Supplied records:

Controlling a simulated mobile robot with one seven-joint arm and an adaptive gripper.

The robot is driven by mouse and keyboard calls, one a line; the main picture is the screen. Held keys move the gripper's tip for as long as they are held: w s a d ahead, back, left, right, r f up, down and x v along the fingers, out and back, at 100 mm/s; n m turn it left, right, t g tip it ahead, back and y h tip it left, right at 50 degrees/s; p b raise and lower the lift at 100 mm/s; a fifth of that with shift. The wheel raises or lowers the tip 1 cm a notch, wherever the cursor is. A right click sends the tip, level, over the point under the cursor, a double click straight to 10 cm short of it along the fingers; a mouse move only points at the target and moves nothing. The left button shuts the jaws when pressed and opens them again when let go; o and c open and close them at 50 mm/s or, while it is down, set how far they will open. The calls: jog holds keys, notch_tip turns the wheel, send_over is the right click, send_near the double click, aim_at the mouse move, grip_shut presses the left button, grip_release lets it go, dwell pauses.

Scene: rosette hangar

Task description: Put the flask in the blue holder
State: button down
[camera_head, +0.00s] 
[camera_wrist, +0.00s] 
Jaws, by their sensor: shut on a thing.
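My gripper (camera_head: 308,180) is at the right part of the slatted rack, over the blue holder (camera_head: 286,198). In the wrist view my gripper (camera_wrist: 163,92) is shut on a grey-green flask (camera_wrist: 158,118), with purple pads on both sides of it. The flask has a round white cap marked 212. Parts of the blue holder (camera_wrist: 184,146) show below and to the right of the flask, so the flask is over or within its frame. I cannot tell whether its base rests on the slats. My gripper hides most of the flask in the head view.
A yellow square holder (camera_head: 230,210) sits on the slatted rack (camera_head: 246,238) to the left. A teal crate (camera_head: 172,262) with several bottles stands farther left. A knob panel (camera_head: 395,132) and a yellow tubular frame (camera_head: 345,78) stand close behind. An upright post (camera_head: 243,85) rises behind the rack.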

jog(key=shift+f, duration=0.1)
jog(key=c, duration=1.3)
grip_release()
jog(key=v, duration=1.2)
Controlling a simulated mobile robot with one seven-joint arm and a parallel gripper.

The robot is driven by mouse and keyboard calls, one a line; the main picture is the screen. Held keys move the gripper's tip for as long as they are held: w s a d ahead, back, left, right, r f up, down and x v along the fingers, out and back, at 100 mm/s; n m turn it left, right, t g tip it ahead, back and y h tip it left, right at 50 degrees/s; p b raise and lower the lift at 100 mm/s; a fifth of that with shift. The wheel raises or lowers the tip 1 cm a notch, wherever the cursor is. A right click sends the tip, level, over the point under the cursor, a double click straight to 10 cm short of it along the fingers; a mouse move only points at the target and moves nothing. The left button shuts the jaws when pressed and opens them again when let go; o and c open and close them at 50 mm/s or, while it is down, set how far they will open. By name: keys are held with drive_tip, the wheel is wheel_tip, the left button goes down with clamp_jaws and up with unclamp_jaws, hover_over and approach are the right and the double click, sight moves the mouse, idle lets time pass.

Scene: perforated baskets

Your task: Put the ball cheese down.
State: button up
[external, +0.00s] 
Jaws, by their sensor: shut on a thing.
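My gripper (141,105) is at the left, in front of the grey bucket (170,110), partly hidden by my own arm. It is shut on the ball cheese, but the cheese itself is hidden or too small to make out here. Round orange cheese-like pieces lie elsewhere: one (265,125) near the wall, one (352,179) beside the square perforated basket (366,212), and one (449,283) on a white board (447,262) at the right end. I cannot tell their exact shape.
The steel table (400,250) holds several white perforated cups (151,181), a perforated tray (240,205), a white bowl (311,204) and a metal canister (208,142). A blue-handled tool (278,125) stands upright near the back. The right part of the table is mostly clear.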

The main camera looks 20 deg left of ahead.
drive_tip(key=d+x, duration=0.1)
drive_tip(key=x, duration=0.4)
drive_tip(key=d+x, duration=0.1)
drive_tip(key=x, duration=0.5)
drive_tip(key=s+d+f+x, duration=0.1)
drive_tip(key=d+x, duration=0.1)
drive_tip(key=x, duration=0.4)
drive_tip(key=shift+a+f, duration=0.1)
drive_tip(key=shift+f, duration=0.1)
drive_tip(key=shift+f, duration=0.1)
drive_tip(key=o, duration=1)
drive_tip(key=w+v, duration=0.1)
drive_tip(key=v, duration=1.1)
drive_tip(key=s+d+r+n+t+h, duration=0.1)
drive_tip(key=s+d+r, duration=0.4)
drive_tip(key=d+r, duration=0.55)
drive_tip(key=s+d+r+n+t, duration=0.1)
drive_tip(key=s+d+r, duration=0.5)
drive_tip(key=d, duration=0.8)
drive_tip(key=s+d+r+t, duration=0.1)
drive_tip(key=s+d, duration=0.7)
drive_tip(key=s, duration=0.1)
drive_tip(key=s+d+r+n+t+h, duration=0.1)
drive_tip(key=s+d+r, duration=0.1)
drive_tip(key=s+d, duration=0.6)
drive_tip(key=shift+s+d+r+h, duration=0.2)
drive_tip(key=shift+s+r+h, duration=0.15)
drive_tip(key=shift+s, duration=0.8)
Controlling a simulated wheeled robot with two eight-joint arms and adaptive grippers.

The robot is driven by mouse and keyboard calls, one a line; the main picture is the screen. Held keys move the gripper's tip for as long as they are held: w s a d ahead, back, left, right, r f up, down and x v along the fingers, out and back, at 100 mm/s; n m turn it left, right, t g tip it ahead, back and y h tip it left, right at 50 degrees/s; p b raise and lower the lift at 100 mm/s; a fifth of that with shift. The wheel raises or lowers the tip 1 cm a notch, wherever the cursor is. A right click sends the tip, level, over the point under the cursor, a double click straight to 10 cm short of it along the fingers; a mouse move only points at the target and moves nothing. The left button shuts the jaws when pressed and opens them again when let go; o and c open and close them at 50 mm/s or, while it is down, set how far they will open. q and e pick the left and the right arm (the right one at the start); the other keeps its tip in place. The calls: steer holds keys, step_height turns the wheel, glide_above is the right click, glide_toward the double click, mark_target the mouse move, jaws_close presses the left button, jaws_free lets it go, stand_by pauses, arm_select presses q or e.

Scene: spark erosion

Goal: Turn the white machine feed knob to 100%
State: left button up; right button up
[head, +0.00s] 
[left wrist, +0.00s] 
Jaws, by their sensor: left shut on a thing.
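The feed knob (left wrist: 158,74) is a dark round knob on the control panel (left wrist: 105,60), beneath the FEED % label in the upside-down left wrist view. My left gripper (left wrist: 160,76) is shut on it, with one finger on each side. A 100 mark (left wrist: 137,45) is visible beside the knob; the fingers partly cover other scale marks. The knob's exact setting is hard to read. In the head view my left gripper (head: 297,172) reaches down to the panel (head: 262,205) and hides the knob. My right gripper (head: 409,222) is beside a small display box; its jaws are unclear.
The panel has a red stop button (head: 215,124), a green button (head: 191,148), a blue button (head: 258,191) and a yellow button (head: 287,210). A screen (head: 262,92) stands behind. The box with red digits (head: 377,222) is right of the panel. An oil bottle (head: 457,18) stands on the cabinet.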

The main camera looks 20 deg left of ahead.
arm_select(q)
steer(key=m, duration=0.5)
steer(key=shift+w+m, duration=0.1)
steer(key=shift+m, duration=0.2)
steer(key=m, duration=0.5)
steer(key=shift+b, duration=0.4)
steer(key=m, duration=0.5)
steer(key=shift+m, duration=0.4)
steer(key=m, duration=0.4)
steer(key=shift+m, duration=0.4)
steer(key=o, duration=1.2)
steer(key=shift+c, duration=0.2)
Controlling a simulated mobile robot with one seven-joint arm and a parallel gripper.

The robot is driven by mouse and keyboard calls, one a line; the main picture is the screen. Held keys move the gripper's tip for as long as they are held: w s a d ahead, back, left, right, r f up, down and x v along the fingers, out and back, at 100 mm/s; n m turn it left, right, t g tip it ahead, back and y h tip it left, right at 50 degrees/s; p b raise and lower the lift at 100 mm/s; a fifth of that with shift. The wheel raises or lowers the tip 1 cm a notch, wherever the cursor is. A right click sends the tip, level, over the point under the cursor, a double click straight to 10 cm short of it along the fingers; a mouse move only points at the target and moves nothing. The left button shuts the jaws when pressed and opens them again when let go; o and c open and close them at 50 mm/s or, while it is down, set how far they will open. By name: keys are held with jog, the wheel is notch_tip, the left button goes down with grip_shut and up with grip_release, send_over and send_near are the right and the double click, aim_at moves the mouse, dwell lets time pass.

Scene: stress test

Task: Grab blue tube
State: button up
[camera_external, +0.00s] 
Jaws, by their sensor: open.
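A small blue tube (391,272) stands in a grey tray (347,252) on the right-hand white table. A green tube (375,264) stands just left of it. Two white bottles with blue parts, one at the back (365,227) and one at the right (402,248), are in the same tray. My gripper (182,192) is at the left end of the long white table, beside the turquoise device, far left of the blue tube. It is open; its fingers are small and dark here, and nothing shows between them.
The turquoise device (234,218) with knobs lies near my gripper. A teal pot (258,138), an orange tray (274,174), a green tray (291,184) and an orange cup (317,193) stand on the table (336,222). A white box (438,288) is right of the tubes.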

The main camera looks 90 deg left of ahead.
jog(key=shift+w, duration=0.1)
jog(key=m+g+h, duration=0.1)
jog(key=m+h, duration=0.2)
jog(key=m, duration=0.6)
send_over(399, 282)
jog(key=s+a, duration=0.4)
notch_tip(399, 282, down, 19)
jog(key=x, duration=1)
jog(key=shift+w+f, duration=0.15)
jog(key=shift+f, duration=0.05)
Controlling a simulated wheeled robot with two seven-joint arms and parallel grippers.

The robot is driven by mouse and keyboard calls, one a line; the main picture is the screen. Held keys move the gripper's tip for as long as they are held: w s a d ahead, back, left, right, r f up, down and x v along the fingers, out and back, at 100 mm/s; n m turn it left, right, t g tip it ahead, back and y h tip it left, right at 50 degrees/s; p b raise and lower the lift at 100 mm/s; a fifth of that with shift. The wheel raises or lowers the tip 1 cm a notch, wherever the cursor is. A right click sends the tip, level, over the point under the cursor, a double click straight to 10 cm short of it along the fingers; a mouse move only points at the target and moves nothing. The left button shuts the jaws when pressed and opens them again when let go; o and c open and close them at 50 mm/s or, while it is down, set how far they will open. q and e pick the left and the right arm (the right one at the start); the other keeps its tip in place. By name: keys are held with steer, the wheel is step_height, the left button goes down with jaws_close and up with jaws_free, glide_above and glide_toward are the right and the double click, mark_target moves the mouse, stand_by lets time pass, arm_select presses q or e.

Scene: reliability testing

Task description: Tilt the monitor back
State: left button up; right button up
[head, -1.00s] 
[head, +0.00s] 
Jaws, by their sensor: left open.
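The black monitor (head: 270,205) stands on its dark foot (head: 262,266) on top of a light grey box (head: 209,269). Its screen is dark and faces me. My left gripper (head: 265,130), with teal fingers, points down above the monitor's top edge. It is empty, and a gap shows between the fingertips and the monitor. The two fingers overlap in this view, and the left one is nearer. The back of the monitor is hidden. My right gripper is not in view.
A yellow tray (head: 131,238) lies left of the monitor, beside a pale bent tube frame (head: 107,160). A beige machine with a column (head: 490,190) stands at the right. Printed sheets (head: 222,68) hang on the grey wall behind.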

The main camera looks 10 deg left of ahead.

Task prompt: Write out again, exactly, the lines from the start of the entries up to and including the one with "[camera_wrist, +0.00s]". Nothing else belongs in the reply.

Correct result:
Controlling a simulated mobile robot with one seven-joint arm and an adaptive gripper.

The robot is driven by mouse and keyboard calls, one a line; the main picture is the screen. Held keys move the gripper's tip for as long as they are held: w s a d ahead, back, left, right, r f up, down and x v along the fingers, out and back, at 100 mm/s; n m turn it left, right, t g tip it ahead, back and y h tip it left, right at 50 degrees/s; p b raise and lower the lift at 100 mm/s; a fifth of that with shift. The wheel raises or lowers the tip 1 cm a notch, wherever the cursor is. A right click sends the tip, level, over the point under the cursor, a double click straight to 10 cm short of it along the fingers; a mouse move only points at the target and moves nothing. The left button shuts the jaws when pressed and opens them again when let go; o and c open and close them at 50 mm/s or, while it is down, set how far they will open. The calls: jog holds keys, notch_tip turns the wheel, send_over is the right click, send_near the double click, aim_at the mouse move, grip_shut presses the left button, grip_release lets it go, dwell pauses.

Scene: rosette hangar

Task description: Put the flask in the blue holder
State: button down
[camera_head, +0.00s] 
[camera_wrist, +0.00s] 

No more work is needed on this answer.